I bet your contact center reps are going to love this one.

First, you will need a bingo expert to get the basics of preparing bingo cards right. Next, create as many bingo cards as the number of service reps in your team. Now, assign (~say, 20 or 40) empathy statements to numbers across the bingo cards.

The participating reps can cross out the number mapped to the respective empathy statement every time they use it with a customer. The rule is, they can’t use the sentence to win the game. They have to use it meaningfully in a real context.

The first agent to complete their cards in a straight row — either across or down — wins. Award them with a handsome prize and repeat the game with the rest of the team.

The empathy bingo game can help your customer service teams increase their awareness of the empathetic language. The more they use it in their day to day job, the more it becomes an internalized habit they can practice without any effort.

#3. Watch a movie together

This one is easy. And it mixes well with popcorn or pizzas for the whole team.

Every Friday (or the day of the week that works for your team), showcase a movie or TV series that encourages empathy among the viewers. Maybe call it a Sappy Movie Hour because most of these movies are powerful tear-jerkers.

Here’s a quick list to get you started:

  • E.T. The Extra-Terrestrial (1982)
  • The Green Mile (1999)
  • Freaky Friday (2003)
  • What Would You Do? (2008)
  • Inside Out (2015)
  • This Is Us (2016)

At the end of each session, gather around in groups to discuss the main takeaways, or encourage your staff to share stories from their own lives, to ensure your service team understands the point behind the exercise.

#4. Encourage random acts of kindness

This has to be a stealth mode game where the identities of the participants are never to be disclosed. That’s the only way you can get the message across about the importance of altruism.

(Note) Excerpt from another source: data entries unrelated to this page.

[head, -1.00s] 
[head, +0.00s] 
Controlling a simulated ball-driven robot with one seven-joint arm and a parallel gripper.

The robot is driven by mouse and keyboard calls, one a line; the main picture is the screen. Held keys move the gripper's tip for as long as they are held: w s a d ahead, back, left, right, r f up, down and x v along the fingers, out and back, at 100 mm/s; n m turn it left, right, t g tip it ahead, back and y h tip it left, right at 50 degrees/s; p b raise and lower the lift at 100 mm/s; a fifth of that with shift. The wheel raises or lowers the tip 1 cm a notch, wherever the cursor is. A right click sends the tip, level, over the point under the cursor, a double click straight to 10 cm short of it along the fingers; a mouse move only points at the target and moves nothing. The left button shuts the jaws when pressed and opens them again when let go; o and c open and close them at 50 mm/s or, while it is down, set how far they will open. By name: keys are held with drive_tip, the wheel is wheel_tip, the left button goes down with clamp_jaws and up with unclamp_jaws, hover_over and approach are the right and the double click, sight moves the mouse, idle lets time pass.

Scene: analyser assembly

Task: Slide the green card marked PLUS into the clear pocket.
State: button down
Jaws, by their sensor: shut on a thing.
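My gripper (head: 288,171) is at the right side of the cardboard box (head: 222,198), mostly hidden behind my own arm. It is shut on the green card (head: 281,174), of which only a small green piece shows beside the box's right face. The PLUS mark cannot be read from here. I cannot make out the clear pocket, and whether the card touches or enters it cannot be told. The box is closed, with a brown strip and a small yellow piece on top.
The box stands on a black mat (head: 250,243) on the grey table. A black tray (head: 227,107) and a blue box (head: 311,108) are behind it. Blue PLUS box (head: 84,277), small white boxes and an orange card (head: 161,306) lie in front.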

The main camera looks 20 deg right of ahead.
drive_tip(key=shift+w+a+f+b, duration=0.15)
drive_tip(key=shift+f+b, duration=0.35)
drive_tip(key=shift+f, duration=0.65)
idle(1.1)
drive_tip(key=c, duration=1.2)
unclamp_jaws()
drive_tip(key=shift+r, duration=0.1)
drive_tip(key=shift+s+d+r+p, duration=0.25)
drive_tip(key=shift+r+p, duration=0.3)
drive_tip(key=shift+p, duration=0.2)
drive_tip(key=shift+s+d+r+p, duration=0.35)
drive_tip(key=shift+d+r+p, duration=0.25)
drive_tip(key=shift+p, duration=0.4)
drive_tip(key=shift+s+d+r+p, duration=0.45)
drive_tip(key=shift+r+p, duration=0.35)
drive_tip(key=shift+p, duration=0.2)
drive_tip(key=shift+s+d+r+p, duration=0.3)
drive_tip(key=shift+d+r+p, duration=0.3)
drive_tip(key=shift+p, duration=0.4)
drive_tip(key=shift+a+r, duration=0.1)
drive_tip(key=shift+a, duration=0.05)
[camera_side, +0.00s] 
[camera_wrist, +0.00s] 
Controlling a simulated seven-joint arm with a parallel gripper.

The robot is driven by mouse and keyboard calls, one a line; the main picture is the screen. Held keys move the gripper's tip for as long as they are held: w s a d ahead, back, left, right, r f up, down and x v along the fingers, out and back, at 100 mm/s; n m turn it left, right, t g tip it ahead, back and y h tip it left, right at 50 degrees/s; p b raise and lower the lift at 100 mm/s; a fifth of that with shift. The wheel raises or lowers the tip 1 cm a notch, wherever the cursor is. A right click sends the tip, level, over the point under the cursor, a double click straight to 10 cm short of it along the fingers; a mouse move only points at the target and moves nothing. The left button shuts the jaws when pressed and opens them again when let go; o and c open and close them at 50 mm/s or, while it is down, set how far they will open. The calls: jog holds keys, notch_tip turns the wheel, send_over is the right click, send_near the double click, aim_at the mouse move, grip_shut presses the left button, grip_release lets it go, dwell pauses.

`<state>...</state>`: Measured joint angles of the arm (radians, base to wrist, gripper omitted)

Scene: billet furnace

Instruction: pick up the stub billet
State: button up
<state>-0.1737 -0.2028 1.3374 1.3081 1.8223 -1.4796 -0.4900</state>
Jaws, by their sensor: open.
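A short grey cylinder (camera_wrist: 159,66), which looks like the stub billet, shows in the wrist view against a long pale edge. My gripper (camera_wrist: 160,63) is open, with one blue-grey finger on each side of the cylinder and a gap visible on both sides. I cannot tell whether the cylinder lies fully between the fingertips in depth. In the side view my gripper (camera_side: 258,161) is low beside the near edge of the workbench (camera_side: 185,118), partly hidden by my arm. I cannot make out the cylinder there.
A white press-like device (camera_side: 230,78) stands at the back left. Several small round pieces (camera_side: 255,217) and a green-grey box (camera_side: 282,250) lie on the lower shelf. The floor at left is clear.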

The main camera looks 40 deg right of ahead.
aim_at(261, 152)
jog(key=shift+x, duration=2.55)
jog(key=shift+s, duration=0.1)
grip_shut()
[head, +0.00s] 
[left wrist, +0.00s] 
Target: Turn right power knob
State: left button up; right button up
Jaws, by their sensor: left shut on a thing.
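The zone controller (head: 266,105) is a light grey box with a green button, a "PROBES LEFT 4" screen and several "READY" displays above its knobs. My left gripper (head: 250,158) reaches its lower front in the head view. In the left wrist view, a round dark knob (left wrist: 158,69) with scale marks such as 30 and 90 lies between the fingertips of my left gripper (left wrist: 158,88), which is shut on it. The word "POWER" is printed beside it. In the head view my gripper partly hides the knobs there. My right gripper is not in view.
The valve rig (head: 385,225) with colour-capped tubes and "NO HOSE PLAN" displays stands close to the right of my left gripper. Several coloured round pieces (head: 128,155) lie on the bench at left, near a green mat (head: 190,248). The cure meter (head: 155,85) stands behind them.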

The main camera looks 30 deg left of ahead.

Here’s how you do it. Write everyone’s names in “raffle tickets,” shuffle them and put them in a jar, and let everyone pick one ticket from the pot. If they draw their own name out, let them pick another name.

Now, each person is supposed to do a random act of kindness for the person whose name they won in the lottery.

This is similar to the Secret Santa gift culture, but a bit more extreme. In this game, the Santas are not supposed to just gift their babies, but do something deeply thoughtful such as hand-write an appreciation note, order them their favorite food, or write 30 good things about them for the next 30 days.

The recipient’s role is to share their experiences with the whole team once they received a kind deed. They are also supposed to tell everyone what they learned from the exercise.

#5. Silly charades

You must have played silly charades a million times growing up. For the purpose of teaching empathy in customer service teams, you have to tweak the rules of the game by just a little.

The basic rules remain the same — divide your teams into smaller groups of 2–4 and give them turns to prepare their ideas.

But instead of movie names of songs, this game of dumb charades requires the players to act out a hypothetical situation that a customer is going through.

Maybe their order went missing or was never delivered.

Perhaps they broke the product after a few days of use.

Or, they are calling you to request an exchange.

Let them act these scenes out and make the rival teams guess the customer’s situation. If a team can guess it correctly, make someone from that team give a response in the same manner.

The teams that pull off both the acts correctly for the most number of times wins.

It’s a game that tricks your mind into empathizing with people without even listening to what they say.